» **The problem**
Your task is to return the line containing "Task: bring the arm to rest" plus every line after it, exactly and with nothing added.

——

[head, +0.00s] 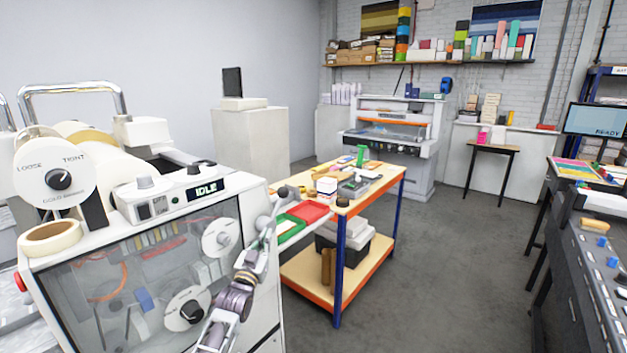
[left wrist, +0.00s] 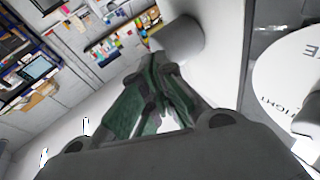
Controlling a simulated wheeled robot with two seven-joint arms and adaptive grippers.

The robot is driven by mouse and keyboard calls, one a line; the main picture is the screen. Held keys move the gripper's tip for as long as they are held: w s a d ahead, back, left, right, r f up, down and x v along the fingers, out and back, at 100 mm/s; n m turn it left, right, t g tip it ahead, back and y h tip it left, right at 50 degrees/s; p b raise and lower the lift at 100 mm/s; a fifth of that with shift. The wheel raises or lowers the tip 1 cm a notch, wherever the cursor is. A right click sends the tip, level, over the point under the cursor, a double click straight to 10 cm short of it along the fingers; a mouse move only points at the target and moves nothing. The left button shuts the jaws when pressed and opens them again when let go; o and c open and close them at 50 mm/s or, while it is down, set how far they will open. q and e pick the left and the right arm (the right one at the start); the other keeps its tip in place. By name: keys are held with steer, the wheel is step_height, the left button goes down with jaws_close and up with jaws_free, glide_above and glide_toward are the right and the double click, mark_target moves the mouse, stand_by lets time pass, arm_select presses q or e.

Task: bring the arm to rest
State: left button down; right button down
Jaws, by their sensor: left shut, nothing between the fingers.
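My left arm rises from the bottom of the head view in front of the white machine (head: 262,300) with the IDLE display. My left gripper (head: 287,193) is at its upper end, beside the machine's right edge and near the trays on the cart. In the left wrist view, the left gripper (left wrist: 156,62) has its dark green-tinted fingers together, with nothing seen between them. A grey rounded part (left wrist: 182,38) shows just beyond the fingertips; I cannot tell whether they touch. My right gripper is in neither view.
A wheel marked LOOSE and TIGHT (head: 57,170) tops the machine. A cart (head: 367,253) holds a red tray (head: 308,212), a green tray (head: 289,226) and loose items. A control desk (head: 580,290) stands at the right. The grey floor (head: 450,270) between is clear.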

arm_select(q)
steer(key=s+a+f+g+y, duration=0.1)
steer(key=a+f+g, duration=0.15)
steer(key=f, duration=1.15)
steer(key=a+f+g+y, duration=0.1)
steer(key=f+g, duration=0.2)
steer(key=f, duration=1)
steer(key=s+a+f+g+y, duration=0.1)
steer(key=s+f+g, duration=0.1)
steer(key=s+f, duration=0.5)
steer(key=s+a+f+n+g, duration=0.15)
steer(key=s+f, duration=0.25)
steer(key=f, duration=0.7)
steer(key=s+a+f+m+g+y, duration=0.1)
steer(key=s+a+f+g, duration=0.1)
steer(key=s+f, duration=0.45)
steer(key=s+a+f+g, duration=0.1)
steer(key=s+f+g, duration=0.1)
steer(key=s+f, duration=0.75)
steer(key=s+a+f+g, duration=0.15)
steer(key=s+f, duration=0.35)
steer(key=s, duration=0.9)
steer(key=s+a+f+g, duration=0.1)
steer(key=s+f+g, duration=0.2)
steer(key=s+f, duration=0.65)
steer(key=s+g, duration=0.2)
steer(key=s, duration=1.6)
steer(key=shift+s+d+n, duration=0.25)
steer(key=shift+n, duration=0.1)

——

» **Exercise result**
Task: bring the arm to rest
State: left button down; right button down
Jaws, by their sensor: left shut, nothing between the fingers.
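My left arm rises from the bottom of the head view in front of the white machine (head: 262,300) with the IDLE display. My left gripper (head: 287,193) is at its upper end, beside the machine's right edge and near the trays on the cart. In the left wrist view, the left gripper (left wrist: 156,62) has its dark green-tinted fingers together, with nothing seen between them. A grey rounded part (left wrist: 182,38) shows just beyond the fingertips; I cannot tell whether they touch. My right gripper is in neither view.
A wheel marked LOOSE and TIGHT (head: 57,170) tops the machine. A cart (head: 367,253) holds a red tray (head: 308,212), a green tray (head: 289,226) and loose items. A control desk (head: 580,290) stands at the right. The grey floor (head: 450,270) between is clear.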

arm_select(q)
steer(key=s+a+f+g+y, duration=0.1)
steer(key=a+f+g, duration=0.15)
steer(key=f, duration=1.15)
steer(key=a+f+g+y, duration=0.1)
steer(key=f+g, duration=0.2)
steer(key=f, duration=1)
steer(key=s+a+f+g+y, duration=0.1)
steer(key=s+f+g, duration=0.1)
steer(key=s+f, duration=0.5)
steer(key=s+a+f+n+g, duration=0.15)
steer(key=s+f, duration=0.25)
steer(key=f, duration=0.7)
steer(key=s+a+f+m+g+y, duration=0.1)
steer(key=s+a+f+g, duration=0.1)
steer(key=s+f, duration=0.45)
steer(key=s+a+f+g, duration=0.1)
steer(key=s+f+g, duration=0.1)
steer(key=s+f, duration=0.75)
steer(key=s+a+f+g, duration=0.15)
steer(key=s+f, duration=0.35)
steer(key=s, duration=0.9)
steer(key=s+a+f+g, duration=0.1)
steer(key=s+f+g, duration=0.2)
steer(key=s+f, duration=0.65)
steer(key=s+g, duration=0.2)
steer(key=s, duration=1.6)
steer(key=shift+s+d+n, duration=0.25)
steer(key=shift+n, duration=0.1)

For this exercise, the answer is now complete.